Just a few decades left for coral reefs

Further to my mention of Ken Caldiera's recent Scientific American article "The Great Climate Experiment" the other day, I wanted to call attention to this passages as well:

the vast oceans resist change, but change they will. At no time in Earth’s past—with the possible exception of mass-extinction events—has ocean chemistry changed as much and as rapidly as scientists expect it to over the coming decades. When CO2 enters the oceans, it reacts with seawater to become carbonic acid. In high enough concentrations, this carbonic acid can cause the shells and skeletons of many marine organisms to dissolve—particularly those made of a soluble form of calcium carbonate known as aragonite.

Scientists estimate that more than a quarter of all marine species spend part of their lives in coral reefs. Coral skeletons are made of aragonite. Even if chemical conditions do not deteriorate to the point where shells dissolve, acidification can make it more difficult for these organisms to build them. In just a few decades there will be no place left in the ocean with the kind of chemistry that has supported coral-reef growth in the geologic past. It is not known how many of these coral-dependent species will disappear along with the reefs.

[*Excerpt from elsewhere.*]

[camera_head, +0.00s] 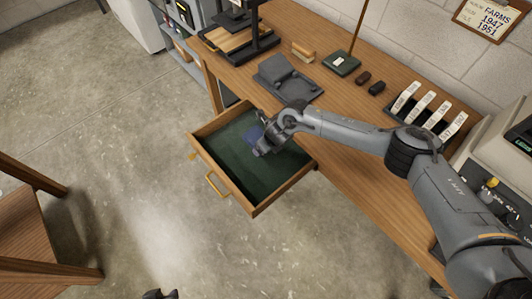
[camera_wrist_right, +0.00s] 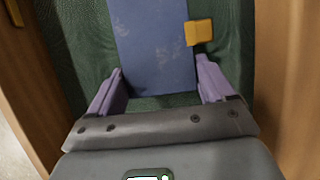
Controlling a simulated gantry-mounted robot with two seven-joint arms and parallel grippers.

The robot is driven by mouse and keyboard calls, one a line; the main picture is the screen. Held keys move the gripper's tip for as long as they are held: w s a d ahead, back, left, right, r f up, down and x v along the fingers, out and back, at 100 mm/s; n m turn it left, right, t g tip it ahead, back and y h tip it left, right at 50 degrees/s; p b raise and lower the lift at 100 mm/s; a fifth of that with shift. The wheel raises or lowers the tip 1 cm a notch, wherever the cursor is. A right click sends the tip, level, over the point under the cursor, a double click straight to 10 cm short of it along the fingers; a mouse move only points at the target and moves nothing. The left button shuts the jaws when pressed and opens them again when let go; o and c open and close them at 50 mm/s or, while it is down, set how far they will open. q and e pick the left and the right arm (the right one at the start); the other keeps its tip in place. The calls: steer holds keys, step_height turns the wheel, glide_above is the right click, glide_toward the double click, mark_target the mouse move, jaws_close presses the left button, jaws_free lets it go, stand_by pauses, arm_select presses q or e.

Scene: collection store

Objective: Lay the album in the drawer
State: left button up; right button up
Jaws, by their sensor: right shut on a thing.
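The blue album (camera_wrist_right: 152,45), with an orange-yellow tab (camera_wrist_right: 199,32) at its right edge, is between the fingers of my right gripper (camera_wrist_right: 162,72). In the head view the album (camera_head: 253,134) shows as a small blue patch inside the open drawer (camera_head: 262,205), partly hidden by my right gripper (camera_head: 260,144). The right gripper is shut on the album over the drawer's green lining. I cannot tell whether the album touches the drawer floor. A dark tip, seemingly my left gripper (camera_head: 160,294), just shows at the bottom edge; its jaws are unclear.
The drawer sticks out from the wooden desk (camera_head: 345,135), with brass handles on its front. A grey cradle (camera_head: 288,80), a green-based stand (camera_head: 342,63) and a rack of white labelled cards (camera_head: 425,107) stand on the desk. Another wooden piece (camera_head: 25,235) stands left; the floor between is clear.

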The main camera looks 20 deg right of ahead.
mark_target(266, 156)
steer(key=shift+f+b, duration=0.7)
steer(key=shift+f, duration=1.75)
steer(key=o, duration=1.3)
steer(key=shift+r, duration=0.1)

I have written about ocean acidification here in the past, and not much has changed since then.  It is still an under-discussed and truly calamitous prospect.  Its under-discussed nature is even more undeserved given the increase in talk of geoengineering "solutions" to climate change, solutions that mostly ignore the carbon accumulating in the oceans. I am also reminded of Jennifer Marohasey's old blog and how she mixed posts on her love of scuba-diving in the Great Barrier Reef in with her climate science denialism.  I really have a hard time reconciling that kind of thing from someone pretending to disbelieve the science.  Is it just "IBGYBG" at a global and millennial scale?

Anyway, what struck me in this passage is the time frame Dr. Caldiera states, "just a few decades" and the certainty with which he states it.  There are no qualifiers to be seen and given the caution he has exercised in his predictive assertions elsewhere in the article I am inclined to think he means it that way.

That is not that far into the future.  What a loss we are inflicting on the planet and our own future.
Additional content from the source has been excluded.